Aji mengatakan, hasil uji poligraf dinilai dengan metode pemberian skor. Richard dan Ricky lebih banyak mengantongi skor plus, artinya terindikasi jujur. Sebaliknya, Sambo, Putri, dan Kuat, banyak mencatatkan skor minus, berarti terindikasi berbohong. Sambo, nilai totalnya minus 8, Putri minus 25. Kuat Ma’ruf dua kali diperiksa. Pemeriksaan pertama hasilnya plus 9 dan kedua minus 13. Ricky juga diperiksa dua kali. Hasil pemeriksaan pertama plus 11, kedua plus 19. Richard plus 13. Dinyatakan oleh ahli poligraf itu, keakuratan tes poligraf mencapai 93 persen.

Perihal keakuratan tes poligraf, beberapa pakar menuturkan sebagai berikut (Media Indonesia, 7/9/2022).

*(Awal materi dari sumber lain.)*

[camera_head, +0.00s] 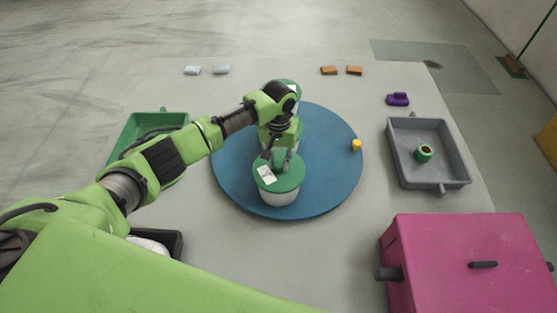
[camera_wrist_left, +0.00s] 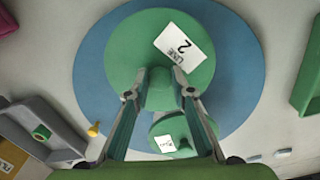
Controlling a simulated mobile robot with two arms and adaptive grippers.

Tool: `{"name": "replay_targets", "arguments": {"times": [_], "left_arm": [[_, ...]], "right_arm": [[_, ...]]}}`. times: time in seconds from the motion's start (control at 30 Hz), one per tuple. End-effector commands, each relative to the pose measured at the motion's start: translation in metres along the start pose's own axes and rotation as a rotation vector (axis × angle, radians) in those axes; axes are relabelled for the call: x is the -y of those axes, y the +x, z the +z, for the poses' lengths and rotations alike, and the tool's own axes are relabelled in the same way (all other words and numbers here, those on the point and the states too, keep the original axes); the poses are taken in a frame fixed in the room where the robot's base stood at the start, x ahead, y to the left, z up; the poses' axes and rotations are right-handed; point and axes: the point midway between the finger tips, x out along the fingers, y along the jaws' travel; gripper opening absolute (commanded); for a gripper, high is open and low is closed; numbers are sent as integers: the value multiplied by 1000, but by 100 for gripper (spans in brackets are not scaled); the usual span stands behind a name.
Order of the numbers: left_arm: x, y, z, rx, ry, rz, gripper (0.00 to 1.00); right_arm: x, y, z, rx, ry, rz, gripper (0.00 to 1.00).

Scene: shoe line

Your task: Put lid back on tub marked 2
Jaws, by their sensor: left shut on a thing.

Pertama, peneliti deteksi kebohongan Prof. Aldert Vrij mengatakan, ada beberapa aspek yang memungkinkan hasil tes poligraf akurat. Akurasi terbaik, menurutnya, bisa lebih tinggi dari kemampuan rata-rata orang untuk memberitahu jika orang lain sudah berbohong. Jika pemeriksa terlatih, jika tes dilakukan dengan benar, dan jika ada kontrol kualitas yang tepat, akurasi diperkirakan antara 80%-90%.

Kedua, Van der Zee mengatakan, tes poligraf tidak mengukur penipuan atau kebohongan secara langsung, melainkan tanda-tanda kemungkinan bahwa peserta tes bisa menipu pewawancara. Ikut tes pendeteksi kebohongan saja, pada dasarnya bisa meningkatkan rasa stress, dan membuat peserta merasa bersalah, meskipun tidak bersalah. Jadi, meskipun poligraf cukup bagus dalam mengidentifikasi kebohongan, poligraf tidak terlalu bagus dalam mengidentifikasi kebenaran.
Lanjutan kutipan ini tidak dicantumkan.